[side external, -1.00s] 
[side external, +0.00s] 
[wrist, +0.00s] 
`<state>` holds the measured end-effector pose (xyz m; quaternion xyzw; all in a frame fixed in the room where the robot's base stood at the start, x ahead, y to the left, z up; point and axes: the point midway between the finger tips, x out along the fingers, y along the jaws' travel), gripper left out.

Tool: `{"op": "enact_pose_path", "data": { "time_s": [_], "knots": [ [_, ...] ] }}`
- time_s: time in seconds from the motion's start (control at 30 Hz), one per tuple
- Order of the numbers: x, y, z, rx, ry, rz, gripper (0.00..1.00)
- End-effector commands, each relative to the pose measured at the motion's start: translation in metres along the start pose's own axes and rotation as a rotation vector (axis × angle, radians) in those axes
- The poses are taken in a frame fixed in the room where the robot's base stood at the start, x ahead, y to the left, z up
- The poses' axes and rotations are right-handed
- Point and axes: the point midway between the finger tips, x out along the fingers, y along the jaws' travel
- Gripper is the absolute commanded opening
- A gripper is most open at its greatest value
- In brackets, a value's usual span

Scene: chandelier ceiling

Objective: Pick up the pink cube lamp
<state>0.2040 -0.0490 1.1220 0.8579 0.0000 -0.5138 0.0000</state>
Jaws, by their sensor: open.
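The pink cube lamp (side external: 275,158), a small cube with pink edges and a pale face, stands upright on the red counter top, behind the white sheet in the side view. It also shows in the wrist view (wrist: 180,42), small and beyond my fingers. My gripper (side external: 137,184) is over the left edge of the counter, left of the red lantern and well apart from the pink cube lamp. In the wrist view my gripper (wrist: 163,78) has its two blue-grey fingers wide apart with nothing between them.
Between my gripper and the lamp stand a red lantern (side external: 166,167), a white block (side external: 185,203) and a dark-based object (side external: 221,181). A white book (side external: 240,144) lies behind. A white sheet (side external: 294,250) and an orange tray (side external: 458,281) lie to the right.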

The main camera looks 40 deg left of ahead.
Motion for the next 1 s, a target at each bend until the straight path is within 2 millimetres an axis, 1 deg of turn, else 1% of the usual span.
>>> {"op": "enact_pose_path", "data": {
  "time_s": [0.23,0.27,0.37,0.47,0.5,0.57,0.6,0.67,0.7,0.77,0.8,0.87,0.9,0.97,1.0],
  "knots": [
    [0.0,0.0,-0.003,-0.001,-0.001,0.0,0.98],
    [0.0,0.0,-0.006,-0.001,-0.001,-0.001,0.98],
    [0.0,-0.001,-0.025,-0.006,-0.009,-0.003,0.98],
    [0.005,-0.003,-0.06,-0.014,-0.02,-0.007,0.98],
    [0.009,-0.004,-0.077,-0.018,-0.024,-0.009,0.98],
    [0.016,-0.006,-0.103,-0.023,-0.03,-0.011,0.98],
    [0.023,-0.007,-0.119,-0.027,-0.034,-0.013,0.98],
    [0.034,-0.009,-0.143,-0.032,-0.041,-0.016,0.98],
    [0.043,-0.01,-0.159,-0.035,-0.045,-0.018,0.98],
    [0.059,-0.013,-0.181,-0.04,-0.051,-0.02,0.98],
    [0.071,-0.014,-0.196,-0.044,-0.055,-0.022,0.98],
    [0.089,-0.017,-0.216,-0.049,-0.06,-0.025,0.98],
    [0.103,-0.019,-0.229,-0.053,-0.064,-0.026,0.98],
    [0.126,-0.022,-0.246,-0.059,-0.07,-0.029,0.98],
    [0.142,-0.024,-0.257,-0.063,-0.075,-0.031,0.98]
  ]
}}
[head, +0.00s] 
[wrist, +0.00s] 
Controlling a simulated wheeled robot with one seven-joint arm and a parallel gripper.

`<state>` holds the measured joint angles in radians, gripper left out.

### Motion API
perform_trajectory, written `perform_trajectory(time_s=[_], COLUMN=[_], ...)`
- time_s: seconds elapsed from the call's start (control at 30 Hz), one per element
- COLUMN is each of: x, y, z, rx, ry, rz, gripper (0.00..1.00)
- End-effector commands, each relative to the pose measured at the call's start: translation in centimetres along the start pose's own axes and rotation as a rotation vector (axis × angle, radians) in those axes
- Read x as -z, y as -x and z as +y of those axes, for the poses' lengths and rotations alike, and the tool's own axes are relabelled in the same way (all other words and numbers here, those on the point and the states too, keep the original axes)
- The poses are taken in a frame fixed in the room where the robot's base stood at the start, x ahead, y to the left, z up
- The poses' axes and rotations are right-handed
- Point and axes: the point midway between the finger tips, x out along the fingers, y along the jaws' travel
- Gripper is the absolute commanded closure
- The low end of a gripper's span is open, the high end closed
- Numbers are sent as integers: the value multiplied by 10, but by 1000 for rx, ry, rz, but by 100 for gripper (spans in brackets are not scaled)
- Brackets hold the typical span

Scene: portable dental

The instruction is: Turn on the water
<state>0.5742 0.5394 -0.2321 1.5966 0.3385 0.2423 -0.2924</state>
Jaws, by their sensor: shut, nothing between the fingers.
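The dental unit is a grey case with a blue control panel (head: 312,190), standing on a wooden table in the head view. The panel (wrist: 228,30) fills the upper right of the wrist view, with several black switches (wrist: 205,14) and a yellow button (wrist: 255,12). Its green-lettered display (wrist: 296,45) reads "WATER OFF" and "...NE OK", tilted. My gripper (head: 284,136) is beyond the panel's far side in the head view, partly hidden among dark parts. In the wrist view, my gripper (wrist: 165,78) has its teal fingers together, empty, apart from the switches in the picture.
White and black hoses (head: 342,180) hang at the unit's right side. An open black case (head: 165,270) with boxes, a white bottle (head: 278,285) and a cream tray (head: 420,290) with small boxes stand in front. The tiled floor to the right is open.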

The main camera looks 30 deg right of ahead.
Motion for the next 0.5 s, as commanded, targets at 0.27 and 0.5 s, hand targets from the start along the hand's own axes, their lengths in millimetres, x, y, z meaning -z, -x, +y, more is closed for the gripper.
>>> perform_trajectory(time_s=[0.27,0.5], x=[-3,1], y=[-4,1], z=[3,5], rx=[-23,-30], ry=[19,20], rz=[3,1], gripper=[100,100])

- **What this task involves**
Say how many lines above contain the string "point". Answer with the number only.

- **Result of this task**
4